1. What is electoral politics?
Ans. Electoral politics refers to the process of choosing representatives through elections. It involves political parties and candidates campaigning for votes from the public in order to win seats in government bodies such as the parliament or legislative assemblies.
2. How does the electoral system work?
Ans. The electoral system varies from country to country, but it generally involves citizens voting for their preferred candidates or political parties. The votes are then counted, and the candidate or party that receives the majority of votes wins the election. In some systems, seats are allocated proportionally based on the number of votes received, while in others, the candidate with the most votes in a particular constituency wins.
3. What is the importance of electoral politics?
Ans. Electoral politics is important as it allows citizens to participate in the democratic process by electing their representatives. It gives people the power to choose leaders who will make decisions on their behalf and shape public policies.
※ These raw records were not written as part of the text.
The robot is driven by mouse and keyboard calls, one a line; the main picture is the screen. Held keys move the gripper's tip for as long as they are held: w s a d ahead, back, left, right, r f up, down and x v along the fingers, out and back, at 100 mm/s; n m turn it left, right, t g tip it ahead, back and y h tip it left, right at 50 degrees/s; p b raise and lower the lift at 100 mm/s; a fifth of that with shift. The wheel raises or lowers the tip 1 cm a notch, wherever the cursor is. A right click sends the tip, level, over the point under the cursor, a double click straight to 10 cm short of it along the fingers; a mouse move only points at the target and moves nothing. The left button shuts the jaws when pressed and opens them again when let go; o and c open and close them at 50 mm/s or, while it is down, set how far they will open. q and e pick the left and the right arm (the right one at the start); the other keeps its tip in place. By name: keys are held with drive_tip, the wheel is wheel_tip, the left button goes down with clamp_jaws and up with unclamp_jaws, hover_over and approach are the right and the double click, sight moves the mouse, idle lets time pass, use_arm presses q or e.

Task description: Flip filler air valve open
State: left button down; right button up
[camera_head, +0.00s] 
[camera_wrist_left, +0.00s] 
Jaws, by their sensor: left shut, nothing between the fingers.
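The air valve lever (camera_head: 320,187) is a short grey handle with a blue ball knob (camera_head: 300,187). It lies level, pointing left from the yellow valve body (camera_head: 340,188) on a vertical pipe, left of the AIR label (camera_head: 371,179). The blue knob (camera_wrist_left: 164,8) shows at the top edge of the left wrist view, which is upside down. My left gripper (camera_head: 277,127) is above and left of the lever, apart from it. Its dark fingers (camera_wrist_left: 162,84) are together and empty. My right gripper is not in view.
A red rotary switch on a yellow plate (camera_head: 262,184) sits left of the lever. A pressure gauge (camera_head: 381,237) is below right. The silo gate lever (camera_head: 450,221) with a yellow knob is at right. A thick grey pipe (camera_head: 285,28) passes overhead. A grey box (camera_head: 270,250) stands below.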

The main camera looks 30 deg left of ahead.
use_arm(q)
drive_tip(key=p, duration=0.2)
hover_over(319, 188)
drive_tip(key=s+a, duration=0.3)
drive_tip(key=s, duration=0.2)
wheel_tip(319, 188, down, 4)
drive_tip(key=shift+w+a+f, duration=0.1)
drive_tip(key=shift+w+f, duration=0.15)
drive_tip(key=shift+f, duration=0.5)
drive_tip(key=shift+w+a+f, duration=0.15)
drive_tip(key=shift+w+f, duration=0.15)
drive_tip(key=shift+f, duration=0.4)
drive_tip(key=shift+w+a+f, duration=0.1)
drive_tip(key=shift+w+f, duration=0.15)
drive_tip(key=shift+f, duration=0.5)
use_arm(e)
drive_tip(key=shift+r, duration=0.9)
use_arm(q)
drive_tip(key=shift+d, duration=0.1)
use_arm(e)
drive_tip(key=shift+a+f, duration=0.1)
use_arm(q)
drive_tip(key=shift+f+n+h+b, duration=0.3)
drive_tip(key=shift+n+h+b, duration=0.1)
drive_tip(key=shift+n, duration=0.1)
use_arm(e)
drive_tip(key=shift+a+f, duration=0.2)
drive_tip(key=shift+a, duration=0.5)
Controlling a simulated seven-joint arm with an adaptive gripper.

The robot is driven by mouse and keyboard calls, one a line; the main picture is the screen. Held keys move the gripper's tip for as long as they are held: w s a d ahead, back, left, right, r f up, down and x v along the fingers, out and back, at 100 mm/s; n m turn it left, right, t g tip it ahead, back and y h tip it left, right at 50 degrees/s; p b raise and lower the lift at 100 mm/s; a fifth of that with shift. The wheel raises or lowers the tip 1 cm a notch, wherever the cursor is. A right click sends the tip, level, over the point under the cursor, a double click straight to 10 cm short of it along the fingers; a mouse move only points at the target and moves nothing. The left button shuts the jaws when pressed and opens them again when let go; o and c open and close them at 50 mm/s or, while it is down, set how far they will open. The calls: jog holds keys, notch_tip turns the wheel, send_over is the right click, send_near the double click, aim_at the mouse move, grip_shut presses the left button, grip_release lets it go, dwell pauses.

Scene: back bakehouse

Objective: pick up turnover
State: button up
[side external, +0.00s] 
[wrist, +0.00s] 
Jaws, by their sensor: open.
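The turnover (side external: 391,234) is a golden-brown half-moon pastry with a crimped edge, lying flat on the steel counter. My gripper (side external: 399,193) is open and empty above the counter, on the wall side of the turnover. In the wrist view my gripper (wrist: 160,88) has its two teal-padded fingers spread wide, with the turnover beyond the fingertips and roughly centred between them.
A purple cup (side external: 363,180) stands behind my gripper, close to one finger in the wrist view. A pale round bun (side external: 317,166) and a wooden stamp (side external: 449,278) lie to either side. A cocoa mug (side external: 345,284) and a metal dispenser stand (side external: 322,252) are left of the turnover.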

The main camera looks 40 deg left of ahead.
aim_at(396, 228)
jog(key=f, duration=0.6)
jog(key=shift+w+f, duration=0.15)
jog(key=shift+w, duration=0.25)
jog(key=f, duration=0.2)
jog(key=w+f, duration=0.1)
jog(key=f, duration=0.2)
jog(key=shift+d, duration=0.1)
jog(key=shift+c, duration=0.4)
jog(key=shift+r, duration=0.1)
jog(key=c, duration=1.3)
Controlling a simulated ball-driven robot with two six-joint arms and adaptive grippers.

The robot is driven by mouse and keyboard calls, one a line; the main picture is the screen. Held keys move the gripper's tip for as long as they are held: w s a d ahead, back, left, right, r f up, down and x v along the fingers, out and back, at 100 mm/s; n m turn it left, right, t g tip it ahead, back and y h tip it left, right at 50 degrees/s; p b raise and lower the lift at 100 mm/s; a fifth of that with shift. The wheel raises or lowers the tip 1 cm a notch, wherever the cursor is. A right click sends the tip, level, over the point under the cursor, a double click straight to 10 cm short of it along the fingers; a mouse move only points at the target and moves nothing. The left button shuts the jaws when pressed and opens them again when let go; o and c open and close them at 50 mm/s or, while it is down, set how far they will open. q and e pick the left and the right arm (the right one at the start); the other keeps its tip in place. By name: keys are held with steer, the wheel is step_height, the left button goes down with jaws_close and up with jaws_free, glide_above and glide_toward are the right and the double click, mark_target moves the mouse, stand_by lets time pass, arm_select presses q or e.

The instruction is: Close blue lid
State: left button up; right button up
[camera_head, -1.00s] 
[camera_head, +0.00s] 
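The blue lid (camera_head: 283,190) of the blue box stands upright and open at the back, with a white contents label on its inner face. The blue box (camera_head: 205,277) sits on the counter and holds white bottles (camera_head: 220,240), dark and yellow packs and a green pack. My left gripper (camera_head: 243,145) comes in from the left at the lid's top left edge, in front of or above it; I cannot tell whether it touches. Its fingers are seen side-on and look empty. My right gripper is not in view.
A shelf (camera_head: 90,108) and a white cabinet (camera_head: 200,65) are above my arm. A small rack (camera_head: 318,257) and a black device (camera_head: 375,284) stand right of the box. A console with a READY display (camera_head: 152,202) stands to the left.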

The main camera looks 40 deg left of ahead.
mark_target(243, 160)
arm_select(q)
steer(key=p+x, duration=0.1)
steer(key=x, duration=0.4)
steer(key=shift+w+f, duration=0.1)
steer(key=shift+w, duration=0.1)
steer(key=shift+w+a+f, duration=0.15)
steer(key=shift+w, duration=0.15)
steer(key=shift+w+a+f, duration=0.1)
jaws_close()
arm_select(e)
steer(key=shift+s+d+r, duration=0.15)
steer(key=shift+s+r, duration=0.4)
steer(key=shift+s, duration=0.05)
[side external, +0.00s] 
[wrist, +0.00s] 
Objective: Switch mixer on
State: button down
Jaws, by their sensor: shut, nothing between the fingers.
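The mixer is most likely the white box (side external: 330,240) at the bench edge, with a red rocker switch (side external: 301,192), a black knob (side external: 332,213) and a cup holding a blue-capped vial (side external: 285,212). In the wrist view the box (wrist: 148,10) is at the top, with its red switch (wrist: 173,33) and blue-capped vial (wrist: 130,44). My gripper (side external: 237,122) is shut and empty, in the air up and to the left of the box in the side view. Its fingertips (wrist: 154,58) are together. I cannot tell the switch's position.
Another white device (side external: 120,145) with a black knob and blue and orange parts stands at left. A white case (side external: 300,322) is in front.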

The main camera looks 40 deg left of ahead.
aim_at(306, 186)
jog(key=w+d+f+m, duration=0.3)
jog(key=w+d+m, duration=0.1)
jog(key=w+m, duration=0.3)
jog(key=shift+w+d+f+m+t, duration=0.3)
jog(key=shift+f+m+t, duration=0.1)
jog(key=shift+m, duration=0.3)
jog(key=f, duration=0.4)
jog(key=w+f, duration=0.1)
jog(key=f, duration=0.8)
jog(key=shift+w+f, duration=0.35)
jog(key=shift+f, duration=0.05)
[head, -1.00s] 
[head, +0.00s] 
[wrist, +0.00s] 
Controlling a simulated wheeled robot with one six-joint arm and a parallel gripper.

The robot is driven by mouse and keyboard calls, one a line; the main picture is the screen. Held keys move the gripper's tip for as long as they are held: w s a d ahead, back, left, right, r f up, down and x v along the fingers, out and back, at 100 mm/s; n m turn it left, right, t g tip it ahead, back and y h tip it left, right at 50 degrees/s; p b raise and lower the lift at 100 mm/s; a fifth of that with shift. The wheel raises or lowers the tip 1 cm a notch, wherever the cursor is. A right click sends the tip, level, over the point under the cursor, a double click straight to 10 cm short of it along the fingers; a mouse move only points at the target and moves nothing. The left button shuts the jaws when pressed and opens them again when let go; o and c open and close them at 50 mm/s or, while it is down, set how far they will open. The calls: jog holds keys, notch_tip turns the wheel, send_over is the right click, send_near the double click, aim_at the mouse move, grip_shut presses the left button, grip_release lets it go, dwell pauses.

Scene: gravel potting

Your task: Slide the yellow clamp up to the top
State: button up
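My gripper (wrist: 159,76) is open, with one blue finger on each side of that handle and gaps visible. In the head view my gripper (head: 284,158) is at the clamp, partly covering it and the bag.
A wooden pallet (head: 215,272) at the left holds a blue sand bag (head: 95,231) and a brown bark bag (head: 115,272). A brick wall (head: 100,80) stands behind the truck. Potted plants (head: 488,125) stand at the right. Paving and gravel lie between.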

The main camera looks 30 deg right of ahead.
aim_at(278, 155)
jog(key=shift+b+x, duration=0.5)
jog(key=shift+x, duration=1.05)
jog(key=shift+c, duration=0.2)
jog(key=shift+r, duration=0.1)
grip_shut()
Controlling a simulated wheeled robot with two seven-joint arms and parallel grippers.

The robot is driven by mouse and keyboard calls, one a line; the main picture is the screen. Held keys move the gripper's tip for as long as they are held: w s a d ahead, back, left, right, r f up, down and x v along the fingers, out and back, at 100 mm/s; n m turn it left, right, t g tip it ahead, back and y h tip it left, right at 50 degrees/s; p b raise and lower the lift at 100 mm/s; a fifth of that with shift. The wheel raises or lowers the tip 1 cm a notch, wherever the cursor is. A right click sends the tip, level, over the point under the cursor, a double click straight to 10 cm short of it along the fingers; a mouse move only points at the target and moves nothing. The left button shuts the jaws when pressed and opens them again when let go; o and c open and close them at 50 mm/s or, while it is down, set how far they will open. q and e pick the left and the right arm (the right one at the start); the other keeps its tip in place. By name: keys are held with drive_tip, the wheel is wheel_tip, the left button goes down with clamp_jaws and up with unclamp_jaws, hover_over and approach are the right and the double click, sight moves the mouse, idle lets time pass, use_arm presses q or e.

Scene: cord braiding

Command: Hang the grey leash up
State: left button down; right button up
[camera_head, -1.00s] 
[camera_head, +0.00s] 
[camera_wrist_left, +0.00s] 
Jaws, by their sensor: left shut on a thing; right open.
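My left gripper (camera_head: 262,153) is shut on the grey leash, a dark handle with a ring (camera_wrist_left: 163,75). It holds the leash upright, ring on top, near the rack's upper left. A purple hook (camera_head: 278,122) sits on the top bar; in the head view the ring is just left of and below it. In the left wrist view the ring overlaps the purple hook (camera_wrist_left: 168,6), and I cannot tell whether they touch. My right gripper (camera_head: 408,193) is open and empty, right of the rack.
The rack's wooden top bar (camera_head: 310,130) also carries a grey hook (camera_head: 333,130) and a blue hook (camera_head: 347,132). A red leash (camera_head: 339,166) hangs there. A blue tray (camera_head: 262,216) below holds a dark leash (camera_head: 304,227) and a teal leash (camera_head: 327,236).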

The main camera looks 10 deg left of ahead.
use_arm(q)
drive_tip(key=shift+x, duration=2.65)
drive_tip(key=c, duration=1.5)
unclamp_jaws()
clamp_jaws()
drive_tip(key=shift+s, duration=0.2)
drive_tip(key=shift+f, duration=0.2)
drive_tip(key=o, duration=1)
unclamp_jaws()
It also ensures accountability, as elected officials are answerable to the voters and can be held responsible for their actions.
4. How do political parties participate in electoral politics?
Ans. Political parties play a crucial role in electoral politics. They field candidates for elections, form alliances, and mobilize voters through campaigns. Parties develop manifestos and policies to attract voters and differentiate themselves from other parties. They also engage in debates, rallies, and advertisements to promote their candidates and gain public support.
5. What are the challenges in electoral politics?
Ans. Electoral politics faces several challenges, such as voter apathy, where citizens may not be interested in participating in the electoral process. Other challenges include the influence of money and muscle power in elections, unfair practices like bribery and booth capturing, and the use of divisive tactics to polarize voters. Ensuring free and fair elections, promoting voter awareness, and combating these challenges are crucial for a healthy electoral system.